What a horrible idea.
--
RumorsDaily
What about girls? (And there's supposed to be ingrained gender equality in Denmark hmmmf!)
OK, the girls that play with Legos and stuff like that might get shunned by the the silly girls who play with dolls and maybe some parents want their little girls to wear frilly dresses and play with dolls and girlie stuff but 1) it was always more fun to play with the boys, and 2) who says you can't make a tea party set with lego blocks??
People say I'm crazy, I got diamonds on the soles of my shoes...
Although I don't ever touch legos unless I am playing with a younger sibling, I think this is a move long overdue. We never, ever bought any of the licensed stuff, as most of it was silly. Why would I want a Star Wars lego set when I could get a GI Joe sized star wars figurines?
The beauty of legos is that it stimulates the imagination, and I think that kids nowadays have decidedly less imagination than those of previous years (I am not saying that this is only due to Lego...it seems less children are encouraged to find a quite place and read a lot as well).
This makes me very happy to hear. I'm 25 and my favorite lego series was the "Model Team" with the Semi trucks, jeeps, vans, helicopters and generally cool, LARGE fully functional models of real life vehicles.
I recently rebuilt my model team semi and it now rests proudly on my desk. Right now they have a very nice lego Shuttle in the stores for $50 bucks (same price as most of the model team models back in the day, and even today on ebay)that I've been trying to convince my wife we need...hehe
Its really disapointing to go to the store and see Soccer, Harry Potter, and Star Wars sets with little more than 20 pieces and some look alike action figures.
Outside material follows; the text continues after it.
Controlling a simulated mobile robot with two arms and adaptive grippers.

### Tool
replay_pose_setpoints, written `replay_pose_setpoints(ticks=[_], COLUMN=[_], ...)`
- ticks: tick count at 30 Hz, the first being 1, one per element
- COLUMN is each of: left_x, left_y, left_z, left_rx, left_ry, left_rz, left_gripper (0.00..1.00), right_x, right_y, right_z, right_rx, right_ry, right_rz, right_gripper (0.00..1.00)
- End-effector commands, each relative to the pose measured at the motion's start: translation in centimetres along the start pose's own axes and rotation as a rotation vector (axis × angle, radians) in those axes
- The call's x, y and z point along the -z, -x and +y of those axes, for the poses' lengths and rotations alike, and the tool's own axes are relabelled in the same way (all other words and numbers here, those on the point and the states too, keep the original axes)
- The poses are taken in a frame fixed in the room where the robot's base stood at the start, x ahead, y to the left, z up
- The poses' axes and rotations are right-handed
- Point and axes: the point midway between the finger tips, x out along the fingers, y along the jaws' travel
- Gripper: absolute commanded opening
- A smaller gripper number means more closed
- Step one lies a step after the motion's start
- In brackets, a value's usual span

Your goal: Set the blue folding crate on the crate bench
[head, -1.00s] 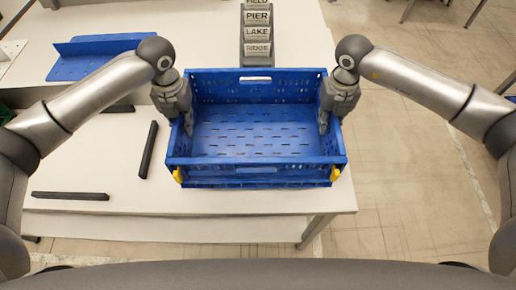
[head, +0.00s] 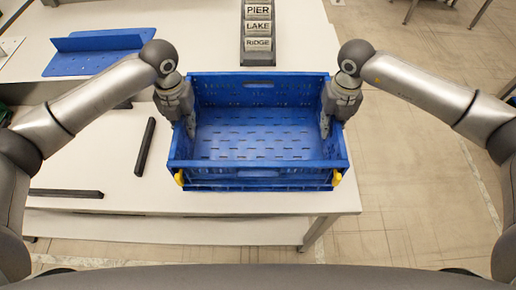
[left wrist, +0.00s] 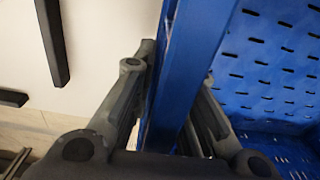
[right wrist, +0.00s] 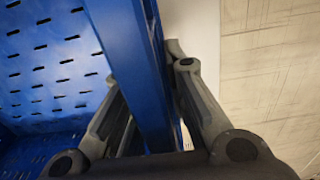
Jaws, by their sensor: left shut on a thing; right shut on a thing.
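The blue folding crate (head: 258,178) is unfolded, upright and empty in the middle of the head view, over the right part of the white bench (head: 110,213). I cannot tell whether its base touches the bench top. My left gripper (head: 188,128) is shut on the crate's left wall, with one finger on each side of it; the left wrist view shows that wall (left wrist: 190,60) between the fingers. My right gripper (head: 326,122) is shut on the crate's right wall, which also shows between the fingers in the right wrist view (right wrist: 125,65).
Two dark bars, one upright in view (head: 145,147) and one lying across (head: 66,193), lie left of the crate. A blue panel (head: 98,52) lies at the back left. A sign stack (head: 258,35) reading PIER, LAKE, RIDGE stands behind the crate. Open floor (head: 420,190) is right.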

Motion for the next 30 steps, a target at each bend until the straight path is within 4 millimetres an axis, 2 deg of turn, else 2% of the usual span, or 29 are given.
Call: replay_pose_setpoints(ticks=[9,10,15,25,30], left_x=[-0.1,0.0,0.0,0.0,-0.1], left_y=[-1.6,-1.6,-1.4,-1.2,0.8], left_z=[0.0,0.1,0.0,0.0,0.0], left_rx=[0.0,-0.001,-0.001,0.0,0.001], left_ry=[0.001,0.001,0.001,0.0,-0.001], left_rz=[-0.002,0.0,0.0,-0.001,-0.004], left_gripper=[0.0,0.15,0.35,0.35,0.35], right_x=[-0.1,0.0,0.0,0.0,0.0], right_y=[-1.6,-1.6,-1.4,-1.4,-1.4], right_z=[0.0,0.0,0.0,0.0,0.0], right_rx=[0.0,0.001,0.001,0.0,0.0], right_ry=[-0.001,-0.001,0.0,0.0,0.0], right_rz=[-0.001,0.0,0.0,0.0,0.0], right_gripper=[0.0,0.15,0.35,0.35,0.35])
Give the kids somthing that will take them a few hours to build and leave them enough blocks to construct something different if they should choose.
Just this weekend I noticed some new sets out called "design sets" that were of normal everyday objects (one was a pontoon plane) and each set is capable of being at least 3 different things. (I assume they have docs inside which show how to convert as well..at least the last technic model I bought did)
This is the lego I remember and love, and I think more parents would rather buy somthing that can be more than just a scene from SW or HP.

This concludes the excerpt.